Dapur dalam bangunan Jawa yang luas sekaligus fungsional. (Foto: Courtesy/Eko Agus P)
Dapur dalam bangunan Jawa yang luas sekaligus fungsional. (Foto: Courtesy/Eko Agus P)

Panduan Perubahan Tersedia

Pakar budaya Jawa Yuwono Sri Suwito secara mendalam mengupas filosofi bangunan Jawa termasuk bagian-bagian pentingnya. Namun, di luar semua pakem yang ada, dia mengaku setiap hal bisa berubah.

“Semua itu bisa berkembang. Maka, kami di Dinas Kebudayaan DIY, menerbitkan aturan bahwa ada istilah Lestari Asri, ada istilah Selaras Sosok, kemudian ada istilah Selaras Parsial,” kata Yuwono.

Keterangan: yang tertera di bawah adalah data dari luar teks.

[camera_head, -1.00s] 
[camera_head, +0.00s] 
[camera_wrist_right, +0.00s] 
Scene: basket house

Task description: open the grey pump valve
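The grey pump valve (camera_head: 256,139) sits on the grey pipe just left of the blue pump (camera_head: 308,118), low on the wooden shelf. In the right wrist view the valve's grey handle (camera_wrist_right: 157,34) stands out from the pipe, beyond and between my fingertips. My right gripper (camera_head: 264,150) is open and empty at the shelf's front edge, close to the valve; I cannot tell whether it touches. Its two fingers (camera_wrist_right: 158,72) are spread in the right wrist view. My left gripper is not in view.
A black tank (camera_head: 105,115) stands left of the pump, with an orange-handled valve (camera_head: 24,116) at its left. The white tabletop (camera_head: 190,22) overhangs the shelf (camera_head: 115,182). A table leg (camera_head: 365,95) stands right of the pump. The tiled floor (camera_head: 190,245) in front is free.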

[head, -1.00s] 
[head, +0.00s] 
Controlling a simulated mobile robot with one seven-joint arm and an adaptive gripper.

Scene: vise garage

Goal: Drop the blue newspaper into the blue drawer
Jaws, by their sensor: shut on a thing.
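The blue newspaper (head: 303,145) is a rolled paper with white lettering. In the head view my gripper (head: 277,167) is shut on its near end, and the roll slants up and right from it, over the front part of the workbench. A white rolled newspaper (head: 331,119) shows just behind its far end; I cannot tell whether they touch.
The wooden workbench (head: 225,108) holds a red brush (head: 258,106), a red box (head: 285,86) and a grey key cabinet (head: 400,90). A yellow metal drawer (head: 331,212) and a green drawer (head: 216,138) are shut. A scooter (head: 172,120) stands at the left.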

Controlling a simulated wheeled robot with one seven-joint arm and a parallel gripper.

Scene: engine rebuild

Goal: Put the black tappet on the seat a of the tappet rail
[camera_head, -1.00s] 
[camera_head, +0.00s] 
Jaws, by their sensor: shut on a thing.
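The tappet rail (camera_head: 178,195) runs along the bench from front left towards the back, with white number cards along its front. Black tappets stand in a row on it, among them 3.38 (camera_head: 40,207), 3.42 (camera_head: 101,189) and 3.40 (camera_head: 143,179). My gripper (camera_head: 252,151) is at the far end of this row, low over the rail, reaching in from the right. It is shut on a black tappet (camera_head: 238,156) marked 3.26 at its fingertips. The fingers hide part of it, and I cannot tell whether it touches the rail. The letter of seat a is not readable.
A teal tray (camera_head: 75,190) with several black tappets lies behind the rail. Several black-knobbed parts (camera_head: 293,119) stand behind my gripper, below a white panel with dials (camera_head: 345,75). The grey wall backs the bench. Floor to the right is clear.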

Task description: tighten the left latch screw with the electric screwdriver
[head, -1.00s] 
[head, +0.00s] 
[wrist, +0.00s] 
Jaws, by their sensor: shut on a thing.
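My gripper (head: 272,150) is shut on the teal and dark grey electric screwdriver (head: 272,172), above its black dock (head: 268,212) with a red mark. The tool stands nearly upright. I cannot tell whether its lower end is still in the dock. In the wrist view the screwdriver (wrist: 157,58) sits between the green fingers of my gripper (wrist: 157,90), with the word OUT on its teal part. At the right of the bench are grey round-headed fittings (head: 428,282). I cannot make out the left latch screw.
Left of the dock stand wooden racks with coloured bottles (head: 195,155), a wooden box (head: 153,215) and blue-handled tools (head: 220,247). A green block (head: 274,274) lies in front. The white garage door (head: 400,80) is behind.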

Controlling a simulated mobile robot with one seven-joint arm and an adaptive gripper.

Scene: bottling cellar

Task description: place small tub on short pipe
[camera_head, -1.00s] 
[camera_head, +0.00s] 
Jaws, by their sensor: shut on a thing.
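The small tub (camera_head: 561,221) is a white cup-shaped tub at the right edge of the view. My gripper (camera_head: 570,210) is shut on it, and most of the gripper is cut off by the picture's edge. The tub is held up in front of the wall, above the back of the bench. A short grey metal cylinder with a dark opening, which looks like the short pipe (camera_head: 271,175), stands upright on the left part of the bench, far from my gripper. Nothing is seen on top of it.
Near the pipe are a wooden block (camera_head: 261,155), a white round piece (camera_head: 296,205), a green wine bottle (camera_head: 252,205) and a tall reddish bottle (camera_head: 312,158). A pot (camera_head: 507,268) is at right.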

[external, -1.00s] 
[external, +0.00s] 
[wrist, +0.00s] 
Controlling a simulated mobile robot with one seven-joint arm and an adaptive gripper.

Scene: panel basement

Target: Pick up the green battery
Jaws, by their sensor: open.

Istilah-istilah itu dijelaskan pada Peraturan Gubernur DIY No. 40 tahun 2014. Lestari Asli adalah pola arsitektur yang menampilkan bentuk arsitektur bangunan yang sama dengan bentuk arsitektur ketika diciptakan. Selaras Sosok adalah pola arsitektur yang menyerap gaya masa tertentu, dari bentuk lestari asli, dan diaplikasikan pada penampilan bangunan secara garis besar tanpa detail rinci. Sedangkan Selaras Parsial adalah pola arsitektur yang sebagian komponennya mengadopsi salah satu atau lebih komponen bangunan dari suatu gaya arsitektur.

“Ini untuk mewadahi, supaya kita tidak dikira membelenggu kreativitas para arsitek,” tambah Yuwono.

Contoh ornamen Awisan di yang tidak boleh diterapkan di bangunan luas Keraton. (Foto: Courtesy/Yuwono Sri Suwito)
Contoh ornamen Awisan di yang tidak boleh diterapkan di bangunan luas Keraton. (Foto: Courtesy/Yuwono Sri Suwito)

Meski begitu, tetap ada kaidah-kaidah dalam arsitektur Jawa yang harus ditaati. Yuwono memberi contoh, misalnya sejumlah ornamen bangunan yang hanya boleh ada di Keraton, dan tidak boleh diterapkan di bangunan lain. Jenis ornamen ini disebut sebagai ornamen Awisan.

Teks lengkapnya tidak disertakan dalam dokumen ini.